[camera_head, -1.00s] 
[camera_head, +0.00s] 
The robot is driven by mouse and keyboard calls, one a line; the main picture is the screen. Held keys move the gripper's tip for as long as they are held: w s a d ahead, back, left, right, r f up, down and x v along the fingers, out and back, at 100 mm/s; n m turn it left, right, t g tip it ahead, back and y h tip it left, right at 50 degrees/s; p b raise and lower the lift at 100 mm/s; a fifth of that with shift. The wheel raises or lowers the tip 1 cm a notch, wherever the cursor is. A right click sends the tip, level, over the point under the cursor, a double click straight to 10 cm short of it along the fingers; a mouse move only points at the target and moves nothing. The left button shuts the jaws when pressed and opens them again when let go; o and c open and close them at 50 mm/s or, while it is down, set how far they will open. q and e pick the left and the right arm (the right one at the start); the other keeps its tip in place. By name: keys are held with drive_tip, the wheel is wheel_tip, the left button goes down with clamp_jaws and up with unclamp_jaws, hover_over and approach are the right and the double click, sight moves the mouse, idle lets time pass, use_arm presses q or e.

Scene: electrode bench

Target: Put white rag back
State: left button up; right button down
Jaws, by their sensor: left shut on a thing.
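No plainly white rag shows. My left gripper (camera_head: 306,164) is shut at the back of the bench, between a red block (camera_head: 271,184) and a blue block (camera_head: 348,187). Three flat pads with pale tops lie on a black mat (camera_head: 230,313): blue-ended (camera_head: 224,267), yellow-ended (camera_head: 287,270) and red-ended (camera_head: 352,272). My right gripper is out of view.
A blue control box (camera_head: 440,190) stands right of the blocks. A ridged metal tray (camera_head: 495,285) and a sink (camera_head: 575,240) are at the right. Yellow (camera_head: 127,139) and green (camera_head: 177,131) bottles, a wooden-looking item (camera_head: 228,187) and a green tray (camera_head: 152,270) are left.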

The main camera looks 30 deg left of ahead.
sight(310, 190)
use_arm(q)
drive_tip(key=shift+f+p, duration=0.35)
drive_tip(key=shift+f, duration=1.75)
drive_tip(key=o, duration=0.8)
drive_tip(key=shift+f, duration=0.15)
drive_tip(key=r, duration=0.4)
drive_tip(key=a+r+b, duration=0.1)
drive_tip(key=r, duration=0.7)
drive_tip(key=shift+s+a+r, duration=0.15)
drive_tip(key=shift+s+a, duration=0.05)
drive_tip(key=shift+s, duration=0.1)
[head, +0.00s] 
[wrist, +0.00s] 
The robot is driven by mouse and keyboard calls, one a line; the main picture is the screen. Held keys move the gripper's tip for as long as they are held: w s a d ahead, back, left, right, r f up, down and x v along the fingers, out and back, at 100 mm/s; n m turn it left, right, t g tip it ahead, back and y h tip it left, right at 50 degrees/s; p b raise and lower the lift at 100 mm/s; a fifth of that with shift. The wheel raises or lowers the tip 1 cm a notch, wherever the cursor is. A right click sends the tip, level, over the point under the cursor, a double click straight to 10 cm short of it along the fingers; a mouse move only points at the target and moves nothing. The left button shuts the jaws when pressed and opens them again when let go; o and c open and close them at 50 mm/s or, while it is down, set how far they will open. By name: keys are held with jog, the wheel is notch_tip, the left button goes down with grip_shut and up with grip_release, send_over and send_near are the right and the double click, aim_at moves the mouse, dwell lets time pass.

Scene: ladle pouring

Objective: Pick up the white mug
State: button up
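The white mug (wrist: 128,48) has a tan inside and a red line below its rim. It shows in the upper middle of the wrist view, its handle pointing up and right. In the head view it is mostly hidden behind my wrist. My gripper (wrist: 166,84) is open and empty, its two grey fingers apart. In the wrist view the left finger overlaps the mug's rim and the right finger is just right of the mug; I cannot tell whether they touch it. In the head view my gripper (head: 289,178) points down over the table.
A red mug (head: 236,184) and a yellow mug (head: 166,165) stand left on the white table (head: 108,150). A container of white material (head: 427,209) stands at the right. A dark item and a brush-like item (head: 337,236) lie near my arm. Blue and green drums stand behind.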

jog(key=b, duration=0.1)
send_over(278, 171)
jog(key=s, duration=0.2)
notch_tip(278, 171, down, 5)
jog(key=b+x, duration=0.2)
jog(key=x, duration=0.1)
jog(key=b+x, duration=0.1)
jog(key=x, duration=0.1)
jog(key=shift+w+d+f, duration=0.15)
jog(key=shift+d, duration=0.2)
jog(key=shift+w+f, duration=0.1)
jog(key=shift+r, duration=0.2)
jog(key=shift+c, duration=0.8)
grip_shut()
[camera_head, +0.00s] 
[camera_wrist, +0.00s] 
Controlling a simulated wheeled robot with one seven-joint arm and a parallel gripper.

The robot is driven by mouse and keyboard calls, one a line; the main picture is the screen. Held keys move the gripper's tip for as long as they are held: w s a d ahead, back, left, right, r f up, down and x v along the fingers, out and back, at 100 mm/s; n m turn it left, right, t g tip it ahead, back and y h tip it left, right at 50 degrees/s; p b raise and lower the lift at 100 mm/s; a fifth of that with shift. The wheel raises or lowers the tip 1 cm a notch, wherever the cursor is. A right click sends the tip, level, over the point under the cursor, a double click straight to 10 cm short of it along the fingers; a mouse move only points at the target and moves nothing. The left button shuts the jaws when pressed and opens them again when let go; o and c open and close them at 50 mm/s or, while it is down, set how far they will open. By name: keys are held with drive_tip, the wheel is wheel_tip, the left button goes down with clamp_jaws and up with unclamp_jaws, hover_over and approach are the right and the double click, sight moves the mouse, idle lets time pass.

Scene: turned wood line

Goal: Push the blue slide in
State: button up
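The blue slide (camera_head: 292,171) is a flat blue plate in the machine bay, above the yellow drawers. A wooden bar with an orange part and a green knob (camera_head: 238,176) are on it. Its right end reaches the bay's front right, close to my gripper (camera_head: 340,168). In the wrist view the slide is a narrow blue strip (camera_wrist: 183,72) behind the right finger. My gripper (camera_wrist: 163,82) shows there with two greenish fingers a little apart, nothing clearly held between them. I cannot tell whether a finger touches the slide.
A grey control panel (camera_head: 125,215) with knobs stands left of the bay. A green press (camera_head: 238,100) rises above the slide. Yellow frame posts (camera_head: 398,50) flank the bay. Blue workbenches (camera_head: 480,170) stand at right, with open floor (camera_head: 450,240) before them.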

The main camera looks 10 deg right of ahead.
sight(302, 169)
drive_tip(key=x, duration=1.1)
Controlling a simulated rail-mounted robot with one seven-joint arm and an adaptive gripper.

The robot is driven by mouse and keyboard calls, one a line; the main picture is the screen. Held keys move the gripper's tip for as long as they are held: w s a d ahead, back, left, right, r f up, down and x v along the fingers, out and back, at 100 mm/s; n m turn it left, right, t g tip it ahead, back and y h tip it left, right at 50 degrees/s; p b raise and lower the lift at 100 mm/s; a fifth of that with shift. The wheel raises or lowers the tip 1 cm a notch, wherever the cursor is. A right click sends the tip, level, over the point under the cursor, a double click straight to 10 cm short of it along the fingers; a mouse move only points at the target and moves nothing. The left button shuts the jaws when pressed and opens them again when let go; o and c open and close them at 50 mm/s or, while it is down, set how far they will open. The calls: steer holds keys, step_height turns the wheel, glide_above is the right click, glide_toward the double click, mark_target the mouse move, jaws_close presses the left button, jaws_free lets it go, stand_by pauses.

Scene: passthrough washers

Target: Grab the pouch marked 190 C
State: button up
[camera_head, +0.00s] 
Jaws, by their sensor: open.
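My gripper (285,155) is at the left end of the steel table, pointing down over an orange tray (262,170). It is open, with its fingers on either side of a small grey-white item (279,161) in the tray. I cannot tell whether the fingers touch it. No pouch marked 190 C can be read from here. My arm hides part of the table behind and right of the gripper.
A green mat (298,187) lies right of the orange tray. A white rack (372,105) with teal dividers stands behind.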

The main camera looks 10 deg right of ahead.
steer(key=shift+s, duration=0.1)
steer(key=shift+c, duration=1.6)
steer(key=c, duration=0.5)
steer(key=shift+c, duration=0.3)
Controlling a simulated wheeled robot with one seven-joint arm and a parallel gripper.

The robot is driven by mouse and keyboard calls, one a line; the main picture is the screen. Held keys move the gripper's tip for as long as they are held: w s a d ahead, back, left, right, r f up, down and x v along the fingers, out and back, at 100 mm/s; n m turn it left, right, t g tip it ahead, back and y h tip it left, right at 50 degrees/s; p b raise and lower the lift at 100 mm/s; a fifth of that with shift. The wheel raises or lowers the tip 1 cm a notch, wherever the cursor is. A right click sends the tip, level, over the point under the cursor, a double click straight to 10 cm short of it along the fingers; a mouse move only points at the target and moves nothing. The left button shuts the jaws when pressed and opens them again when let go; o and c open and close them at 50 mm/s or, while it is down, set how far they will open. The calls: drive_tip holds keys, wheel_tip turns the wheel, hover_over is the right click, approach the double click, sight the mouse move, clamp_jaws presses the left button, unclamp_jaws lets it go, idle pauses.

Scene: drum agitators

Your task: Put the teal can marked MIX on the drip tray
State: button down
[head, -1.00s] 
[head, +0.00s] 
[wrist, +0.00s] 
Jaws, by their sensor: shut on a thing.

PROMPT
Begin at the top of the records above and quote each line exactly, ending with the line that contains "presses q or e.".

RESULT BELOW
[camera_head, -1.00s] 
[camera_head, +0.00s] 
The robot is driven by mouse and keyboard calls, one a line; the main picture is the screen. Held keys move the gripper's tip for as long as they are held: w s a d ahead, back, left, right, r f up, down and x v along the fingers, out and back, at 100 mm/s; n m turn it left, right, t g tip it ahead, back and y h tip it left, right at 50 degrees/s; p b raise and lower the lift at 100 mm/s; a fifth of that with shift. The wheel raises or lowers the tip 1 cm a notch, wherever the cursor is. A right click sends the tip, level, over the point under the cursor, a double click straight to 10 cm short of it along the fingers; a mouse move only points at the target and moves nothing. The left button shuts the jaws when pressed and opens them again when let go; o and c open and close them at 50 mm/s or, while it is down, set how far they will open. q and e pick the left and the right arm (the right one at the start); the other keeps its tip in place. By name: keys are held with drive_tip, the wheel is wheel_tip, the left button goes down with clamp_jaws and up with unclamp_jaws, hover_over and approach are the right and the double click, sight moves the mouse, idle lets time pass, use_arm presses q or e.

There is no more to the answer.